>>>>>

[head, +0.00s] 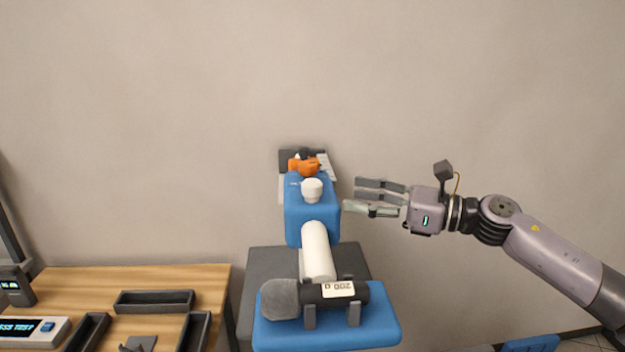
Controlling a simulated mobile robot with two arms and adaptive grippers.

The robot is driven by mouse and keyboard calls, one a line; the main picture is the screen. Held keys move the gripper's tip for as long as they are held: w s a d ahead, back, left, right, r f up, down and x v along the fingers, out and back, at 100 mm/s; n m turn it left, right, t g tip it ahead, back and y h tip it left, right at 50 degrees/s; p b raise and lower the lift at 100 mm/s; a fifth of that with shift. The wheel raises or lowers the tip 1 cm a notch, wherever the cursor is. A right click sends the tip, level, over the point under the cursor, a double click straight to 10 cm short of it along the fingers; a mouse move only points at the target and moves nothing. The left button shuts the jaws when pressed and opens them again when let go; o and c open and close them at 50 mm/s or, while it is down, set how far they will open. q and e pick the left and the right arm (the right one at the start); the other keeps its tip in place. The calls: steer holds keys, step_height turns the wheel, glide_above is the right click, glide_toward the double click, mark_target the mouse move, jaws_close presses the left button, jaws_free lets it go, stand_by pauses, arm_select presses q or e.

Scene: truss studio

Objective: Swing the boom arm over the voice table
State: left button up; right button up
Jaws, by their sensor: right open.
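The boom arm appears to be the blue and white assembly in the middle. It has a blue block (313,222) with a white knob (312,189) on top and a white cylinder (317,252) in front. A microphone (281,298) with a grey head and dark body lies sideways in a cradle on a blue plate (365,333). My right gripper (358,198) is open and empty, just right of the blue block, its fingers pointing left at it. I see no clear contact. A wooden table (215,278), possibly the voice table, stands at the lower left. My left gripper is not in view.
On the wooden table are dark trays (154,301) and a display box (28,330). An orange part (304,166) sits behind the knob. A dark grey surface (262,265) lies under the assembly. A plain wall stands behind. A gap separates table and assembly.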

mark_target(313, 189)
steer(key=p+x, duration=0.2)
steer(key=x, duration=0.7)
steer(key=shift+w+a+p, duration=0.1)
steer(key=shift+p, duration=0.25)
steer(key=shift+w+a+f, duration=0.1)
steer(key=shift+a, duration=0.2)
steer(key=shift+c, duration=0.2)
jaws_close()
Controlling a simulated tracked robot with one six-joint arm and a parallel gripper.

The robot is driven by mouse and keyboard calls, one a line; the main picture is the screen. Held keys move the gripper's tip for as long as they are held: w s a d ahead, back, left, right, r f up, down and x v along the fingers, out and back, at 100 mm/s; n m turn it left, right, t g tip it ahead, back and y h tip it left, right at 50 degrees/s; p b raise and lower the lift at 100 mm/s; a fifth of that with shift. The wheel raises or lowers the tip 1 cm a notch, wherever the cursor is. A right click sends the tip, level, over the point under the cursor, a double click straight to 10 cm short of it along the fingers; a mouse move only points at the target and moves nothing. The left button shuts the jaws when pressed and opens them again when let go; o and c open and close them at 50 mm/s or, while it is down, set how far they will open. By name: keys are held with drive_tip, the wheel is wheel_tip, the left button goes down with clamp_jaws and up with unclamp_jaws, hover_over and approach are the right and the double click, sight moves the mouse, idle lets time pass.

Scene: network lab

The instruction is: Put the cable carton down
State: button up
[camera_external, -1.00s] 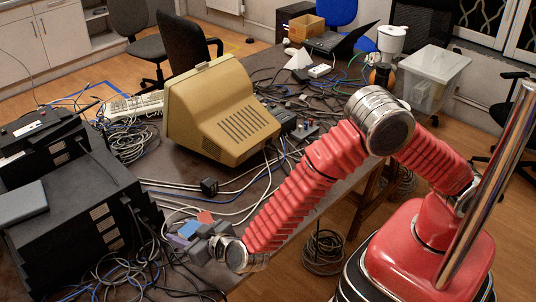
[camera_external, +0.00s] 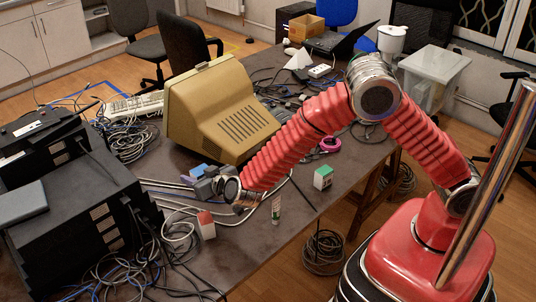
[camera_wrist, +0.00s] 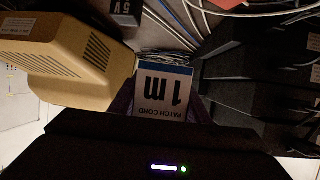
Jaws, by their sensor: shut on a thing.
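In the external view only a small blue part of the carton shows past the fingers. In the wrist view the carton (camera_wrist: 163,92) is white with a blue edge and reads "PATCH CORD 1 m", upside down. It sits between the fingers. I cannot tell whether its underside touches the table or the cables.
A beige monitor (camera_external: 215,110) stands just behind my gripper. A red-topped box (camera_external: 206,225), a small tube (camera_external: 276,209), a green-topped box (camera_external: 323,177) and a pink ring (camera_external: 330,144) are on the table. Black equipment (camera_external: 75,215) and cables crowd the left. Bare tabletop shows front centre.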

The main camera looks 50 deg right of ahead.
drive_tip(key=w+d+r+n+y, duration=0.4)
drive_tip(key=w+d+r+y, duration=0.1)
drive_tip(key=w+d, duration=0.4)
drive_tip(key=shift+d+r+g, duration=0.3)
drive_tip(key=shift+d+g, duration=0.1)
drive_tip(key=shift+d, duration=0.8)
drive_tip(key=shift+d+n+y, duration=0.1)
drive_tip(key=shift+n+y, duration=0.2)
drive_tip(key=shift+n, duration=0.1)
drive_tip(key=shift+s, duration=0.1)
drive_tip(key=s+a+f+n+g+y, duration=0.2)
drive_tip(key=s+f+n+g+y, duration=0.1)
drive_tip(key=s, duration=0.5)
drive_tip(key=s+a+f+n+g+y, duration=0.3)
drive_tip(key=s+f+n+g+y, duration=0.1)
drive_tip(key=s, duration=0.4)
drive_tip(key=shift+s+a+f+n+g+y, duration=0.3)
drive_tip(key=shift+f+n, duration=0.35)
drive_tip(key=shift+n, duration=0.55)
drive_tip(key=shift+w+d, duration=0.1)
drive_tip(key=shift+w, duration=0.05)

<<<<<

→ **Task statement**
Return each line from the material above exactly, but not the pictures.

→ **Full output**
[head, +0.00s] 
Controlling a simulated mobile robot with two arms and adaptive grippers.

The robot is driven by mouse and keyboard calls, one a line; the main picture is the screen. Held keys move the gripper's tip for as long as they are held: w s a d ahead, back, left, right, r f up, down and x v along the fingers, out and back, at 100 mm/s; n m turn it left, right, t g tip it ahead, back and y h tip it left, right at 50 degrees/s; p b raise and lower the lift at 100 mm/s; a fifth of that with shift. The wheel raises or lowers the tip 1 cm a notch, wherever the cursor is. A right click sends the tip, level, over the point under the cursor, a double click straight to 10 cm short of it along the fingers; a mouse move only points at the target and moves nothing. The left button shuts the jaws when pressed and opens them again when let go; o and c open and close them at 50 mm/s or, while it is down, set how far they will open. q and e pick the left and the right arm (the right one at the start); the other keeps its tip in place. The calls: steer holds keys, step_height turns the wheel, glide_above is the right click, glide_toward the double click, mark_target the mouse move, jaws_close presses the left button, jaws_free lets it go, stand_by pauses, arm_select presses q or e.

Scene: truss studio

Objective: Swing the boom arm over the voice table
State: left button up; right button up
Jaws, by their sensor: right open.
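The boom arm appears to be the blue and white assembly in the middle. It has a blue block (313,222) with a white knob (312,189) on top and a white cylinder (317,252) in front. A microphone (281,298) with a grey head and dark body lies sideways in a cradle on a blue plate (365,333). My right gripper (358,198) is open and empty, just right of the blue block, its fingers pointing left at it. I see no clear contact. A wooden table (215,278), possibly the voice table, stands at the lower left. My left gripper is not in view.
On the wooden table are dark trays (154,301) and a display box (28,330). An orange part (304,166) sits behind the knob. A dark grey surface (262,265) lies under the assembly. A plain wall stands behind. A gap separates table and assembly.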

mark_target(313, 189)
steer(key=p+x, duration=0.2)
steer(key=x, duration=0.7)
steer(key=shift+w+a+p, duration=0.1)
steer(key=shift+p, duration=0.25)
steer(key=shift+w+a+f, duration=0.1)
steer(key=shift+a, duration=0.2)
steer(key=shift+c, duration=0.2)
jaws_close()
Controlling a simulated tracked robot with one six-joint arm and a parallel gripper.

The robot is driven by mouse and keyboard calls, one a line; the main picture is the screen. Held keys move the gripper's tip for as long as they are held: w s a d ahead, back, left, right, r f up, down and x v along the fingers, out and back, at 100 mm/s; n m turn it left, right, t g tip it ahead, back and y h tip it left, right at 50 degrees/s; p b raise and lower the lift at 100 mm/s; a fifth of that with shift. The wheel raises or lowers the tip 1 cm a notch, wherever the cursor is. A right click sends the tip, level, over the point under the cursor, a double click straight to 10 cm short of it along the fingers; a mouse move only points at the target and moves nothing. The left button shuts the jaws when pressed and opens them again when let go; o and c open and close them at 50 mm/s or, while it is down, set how far they will open. By name: keys are held with drive_tip, the wheel is wheel_tip, the left button goes down with clamp_jaws and up with unclamp_jaws, hover_over and approach are the right and the double click, sight moves the mouse, idle lets time pass.

Scene: network lab

The instruction is: Put the cable carton down
State: button up
[camera_external, -1.00s] 
[camera_external, +0.00s] 
[camera_wrist, +0.00s] 
Jaws, by their sensor: shut on a thing.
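In the external view only a small blue part of the carton shows past the fingers. In the wrist view the carton (camera_wrist: 163,92) is white with a blue edge and reads "PATCH CORD 1 m", upside down. It sits between the fingers. I cannot tell whether its underside touches the table or the cables.
A beige monitor (camera_external: 215,110) stands just behind my gripper. A red-topped box (camera_external: 206,225), a small tube (camera_external: 276,209), a green-topped box (camera_external: 323,177) and a pink ring (camera_external: 330,144) are on the table. Black equipment (camera_external: 75,215) and cables crowd the left. Bare tabletop shows front centre.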

The main camera looks 50 deg right of ahead.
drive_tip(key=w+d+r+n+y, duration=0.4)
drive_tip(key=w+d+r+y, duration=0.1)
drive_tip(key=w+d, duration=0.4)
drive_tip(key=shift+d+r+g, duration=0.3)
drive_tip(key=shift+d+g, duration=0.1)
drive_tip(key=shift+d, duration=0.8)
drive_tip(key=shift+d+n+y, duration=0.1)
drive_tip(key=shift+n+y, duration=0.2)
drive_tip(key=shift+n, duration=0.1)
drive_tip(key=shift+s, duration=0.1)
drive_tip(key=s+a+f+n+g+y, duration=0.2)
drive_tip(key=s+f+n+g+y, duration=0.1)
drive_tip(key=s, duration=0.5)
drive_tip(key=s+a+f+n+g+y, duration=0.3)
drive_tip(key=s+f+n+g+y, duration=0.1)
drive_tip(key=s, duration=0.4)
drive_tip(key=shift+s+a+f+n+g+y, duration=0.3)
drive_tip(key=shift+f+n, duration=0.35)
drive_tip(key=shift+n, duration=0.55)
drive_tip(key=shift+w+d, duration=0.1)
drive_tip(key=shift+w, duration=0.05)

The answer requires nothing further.